╭─ PROVIDED RECORDS

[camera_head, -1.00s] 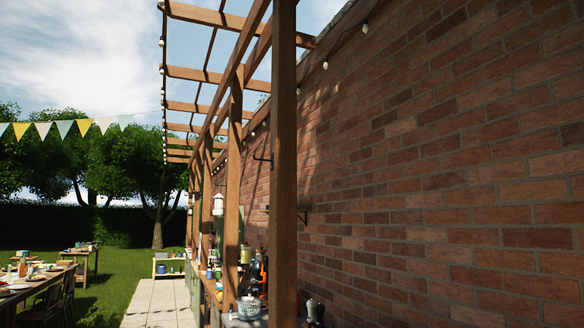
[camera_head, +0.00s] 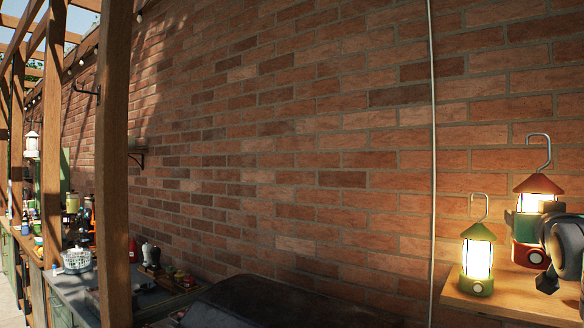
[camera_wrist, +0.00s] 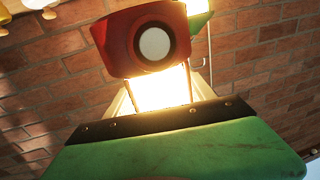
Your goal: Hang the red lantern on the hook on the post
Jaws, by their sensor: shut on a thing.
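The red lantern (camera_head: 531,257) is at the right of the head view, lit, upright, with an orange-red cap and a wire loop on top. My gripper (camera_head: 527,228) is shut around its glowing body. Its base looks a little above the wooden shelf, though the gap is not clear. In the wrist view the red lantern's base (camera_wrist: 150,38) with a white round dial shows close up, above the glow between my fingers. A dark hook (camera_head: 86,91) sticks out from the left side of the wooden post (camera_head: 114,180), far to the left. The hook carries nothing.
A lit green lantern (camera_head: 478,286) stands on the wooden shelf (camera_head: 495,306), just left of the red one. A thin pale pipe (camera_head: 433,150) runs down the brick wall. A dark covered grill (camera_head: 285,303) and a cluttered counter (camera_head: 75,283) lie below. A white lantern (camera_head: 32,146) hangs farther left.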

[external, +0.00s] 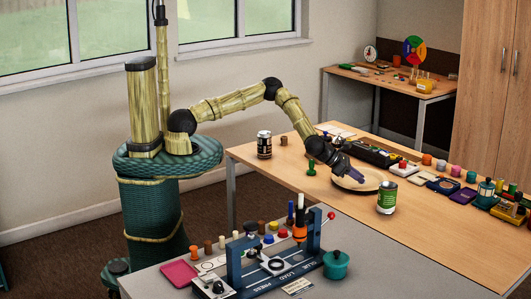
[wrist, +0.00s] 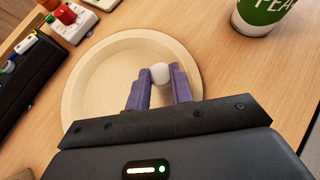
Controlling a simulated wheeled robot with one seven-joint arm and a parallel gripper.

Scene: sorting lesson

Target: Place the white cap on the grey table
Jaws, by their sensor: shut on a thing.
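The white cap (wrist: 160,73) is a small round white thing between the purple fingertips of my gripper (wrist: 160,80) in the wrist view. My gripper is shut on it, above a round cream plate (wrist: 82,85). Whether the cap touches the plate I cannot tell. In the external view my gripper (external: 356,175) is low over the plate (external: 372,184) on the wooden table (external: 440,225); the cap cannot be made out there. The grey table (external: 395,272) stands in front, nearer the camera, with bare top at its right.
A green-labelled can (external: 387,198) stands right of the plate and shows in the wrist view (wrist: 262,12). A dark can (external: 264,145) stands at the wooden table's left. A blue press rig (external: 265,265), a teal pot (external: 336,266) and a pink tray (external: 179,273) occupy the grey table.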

╰─
╭─ PROVIDED RECORDS

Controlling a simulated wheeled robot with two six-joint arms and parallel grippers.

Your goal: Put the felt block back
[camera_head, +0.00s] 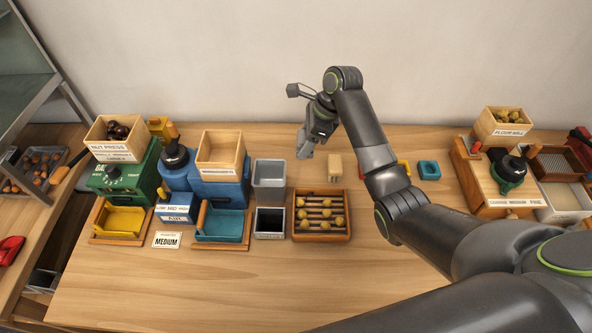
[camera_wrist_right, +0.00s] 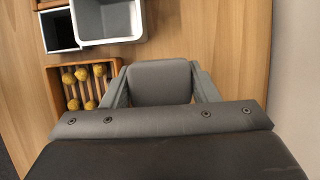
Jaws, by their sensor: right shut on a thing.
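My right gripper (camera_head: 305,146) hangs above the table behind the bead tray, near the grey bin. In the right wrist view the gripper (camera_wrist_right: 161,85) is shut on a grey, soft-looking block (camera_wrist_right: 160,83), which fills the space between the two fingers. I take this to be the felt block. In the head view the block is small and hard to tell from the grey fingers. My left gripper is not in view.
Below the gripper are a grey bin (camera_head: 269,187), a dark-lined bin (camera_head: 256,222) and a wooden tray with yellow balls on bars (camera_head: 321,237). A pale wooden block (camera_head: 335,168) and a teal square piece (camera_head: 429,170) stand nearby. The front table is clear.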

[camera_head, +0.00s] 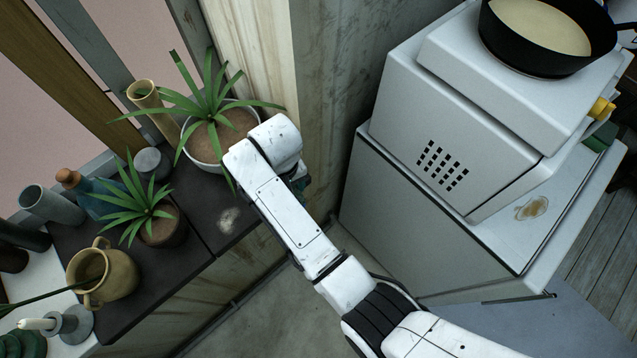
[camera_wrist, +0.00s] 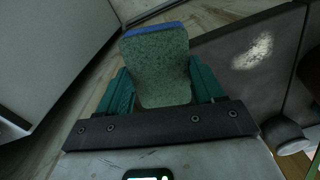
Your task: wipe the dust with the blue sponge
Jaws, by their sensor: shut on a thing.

╰─

▶ **WHAT TO DO**:
Repeat the lines between those holding "[camera_head, -1.00s]" and "Your goal: Hang", inclusive. Pictures stay out.

▶ **OUTPUT BELOW**:
[camera_head, -1.00s] 
[camera_head, +0.00s] 
[camera_wrist, +0.00s] 
Your goal: Hang the red lantern on the hook on the post

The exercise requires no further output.